Records for processing:
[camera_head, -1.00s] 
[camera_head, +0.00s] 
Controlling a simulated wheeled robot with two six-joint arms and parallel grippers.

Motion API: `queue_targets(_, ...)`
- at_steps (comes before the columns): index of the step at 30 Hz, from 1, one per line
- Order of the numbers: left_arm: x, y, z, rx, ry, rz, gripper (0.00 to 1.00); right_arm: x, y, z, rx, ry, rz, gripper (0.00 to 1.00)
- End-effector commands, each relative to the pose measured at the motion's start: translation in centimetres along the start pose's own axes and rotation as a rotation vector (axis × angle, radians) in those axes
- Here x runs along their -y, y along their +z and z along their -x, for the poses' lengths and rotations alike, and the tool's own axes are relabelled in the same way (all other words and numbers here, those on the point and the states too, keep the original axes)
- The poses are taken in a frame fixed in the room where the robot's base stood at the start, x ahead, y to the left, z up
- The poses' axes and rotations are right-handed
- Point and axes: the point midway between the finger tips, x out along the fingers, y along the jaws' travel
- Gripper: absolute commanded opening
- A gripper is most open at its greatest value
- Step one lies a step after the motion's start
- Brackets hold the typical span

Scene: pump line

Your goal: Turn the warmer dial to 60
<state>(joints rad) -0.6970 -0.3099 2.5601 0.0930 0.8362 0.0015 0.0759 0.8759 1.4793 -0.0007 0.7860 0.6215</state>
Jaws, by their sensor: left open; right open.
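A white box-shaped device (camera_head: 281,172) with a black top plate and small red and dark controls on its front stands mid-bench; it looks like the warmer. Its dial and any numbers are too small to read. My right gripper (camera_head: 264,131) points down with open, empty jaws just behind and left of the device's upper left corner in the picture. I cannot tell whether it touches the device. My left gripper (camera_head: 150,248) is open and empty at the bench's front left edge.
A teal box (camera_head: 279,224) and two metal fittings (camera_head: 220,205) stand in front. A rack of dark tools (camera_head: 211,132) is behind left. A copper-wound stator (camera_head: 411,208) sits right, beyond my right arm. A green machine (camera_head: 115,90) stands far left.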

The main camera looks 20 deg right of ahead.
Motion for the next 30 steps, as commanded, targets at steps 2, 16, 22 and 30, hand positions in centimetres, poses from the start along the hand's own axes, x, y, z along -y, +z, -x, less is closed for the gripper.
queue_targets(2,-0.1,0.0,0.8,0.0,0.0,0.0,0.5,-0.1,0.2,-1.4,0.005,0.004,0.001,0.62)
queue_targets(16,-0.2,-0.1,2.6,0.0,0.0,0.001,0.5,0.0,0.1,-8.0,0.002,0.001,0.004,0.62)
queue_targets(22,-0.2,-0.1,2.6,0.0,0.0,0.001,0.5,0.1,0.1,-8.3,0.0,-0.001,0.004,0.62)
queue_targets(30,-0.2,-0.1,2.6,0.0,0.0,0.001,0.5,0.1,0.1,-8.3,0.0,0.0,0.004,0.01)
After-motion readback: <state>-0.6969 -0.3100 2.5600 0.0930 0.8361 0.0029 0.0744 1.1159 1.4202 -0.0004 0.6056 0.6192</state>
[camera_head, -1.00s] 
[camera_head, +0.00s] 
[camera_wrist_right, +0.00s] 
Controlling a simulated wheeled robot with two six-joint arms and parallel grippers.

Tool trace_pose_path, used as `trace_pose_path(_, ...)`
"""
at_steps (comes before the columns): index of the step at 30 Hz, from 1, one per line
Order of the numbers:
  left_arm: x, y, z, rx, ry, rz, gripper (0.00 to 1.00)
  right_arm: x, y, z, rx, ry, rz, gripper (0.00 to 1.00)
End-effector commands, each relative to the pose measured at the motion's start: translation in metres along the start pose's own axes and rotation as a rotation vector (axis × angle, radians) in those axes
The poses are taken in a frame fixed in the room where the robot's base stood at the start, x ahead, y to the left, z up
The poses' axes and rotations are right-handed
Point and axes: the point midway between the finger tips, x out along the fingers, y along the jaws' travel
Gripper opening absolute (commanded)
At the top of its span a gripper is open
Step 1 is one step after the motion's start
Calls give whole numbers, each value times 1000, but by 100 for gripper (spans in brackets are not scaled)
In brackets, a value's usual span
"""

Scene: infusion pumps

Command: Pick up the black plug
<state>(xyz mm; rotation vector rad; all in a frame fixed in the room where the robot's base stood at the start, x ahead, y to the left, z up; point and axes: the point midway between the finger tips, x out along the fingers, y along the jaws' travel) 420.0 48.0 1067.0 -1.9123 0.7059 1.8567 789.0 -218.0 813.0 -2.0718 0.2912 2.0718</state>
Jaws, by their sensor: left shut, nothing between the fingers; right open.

Task to carry out: Figure out how many lines above include the string "effector", then report that number and nothing else.

Exercise response: 2